Data block
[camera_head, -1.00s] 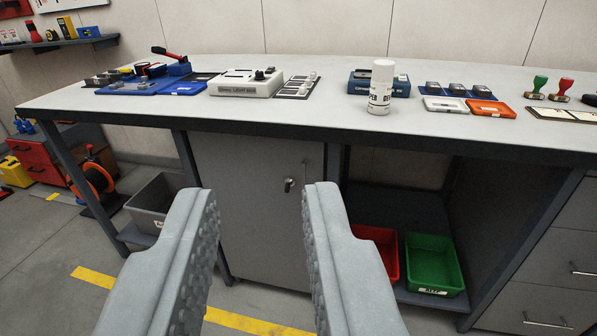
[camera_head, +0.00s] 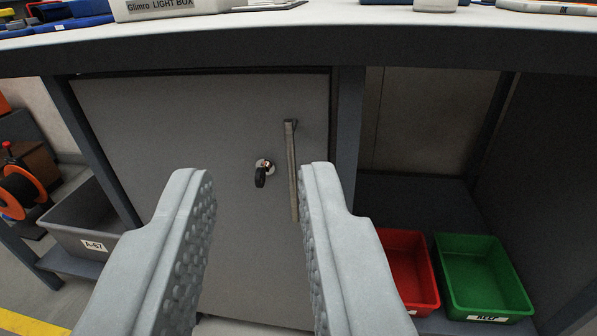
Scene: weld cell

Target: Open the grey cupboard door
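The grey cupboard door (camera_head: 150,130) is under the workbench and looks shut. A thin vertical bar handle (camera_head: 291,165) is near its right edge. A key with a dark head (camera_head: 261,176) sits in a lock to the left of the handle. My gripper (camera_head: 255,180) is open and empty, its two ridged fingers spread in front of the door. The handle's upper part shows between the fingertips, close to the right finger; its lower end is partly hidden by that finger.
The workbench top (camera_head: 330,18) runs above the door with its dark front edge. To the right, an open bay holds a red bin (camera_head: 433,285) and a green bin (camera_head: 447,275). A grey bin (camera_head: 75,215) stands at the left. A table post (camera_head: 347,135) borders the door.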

Directions
Repeat the material above verbatim, with no pictures in the output.

Full solution
[camera_head, -1.00s] 
[camera_head, +0.00s] 
Scene: weld cell

Target: Open the grey cupboard door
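The grey cupboard door (camera_head: 150,130) is under the workbench and looks shut. A thin vertical bar handle (camera_head: 291,165) is near its right edge. A key with a dark head (camera_head: 261,176) sits in a lock to the left of the handle. My gripper (camera_head: 255,180) is open and empty, its two ridged fingers spread in front of the door. The handle's upper part shows between the fingertips, close to the right finger; its lower end is partly hidden by that finger.
The workbench top (camera_head: 330,18) runs above the door with its dark front edge. To the right, an open bay holds a red bin (camera_head: 433,285) and a green bin (camera_head: 447,275). A grey bin (camera_head: 75,215) stands at the left. A table post (camera_head: 347,135) borders the door.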

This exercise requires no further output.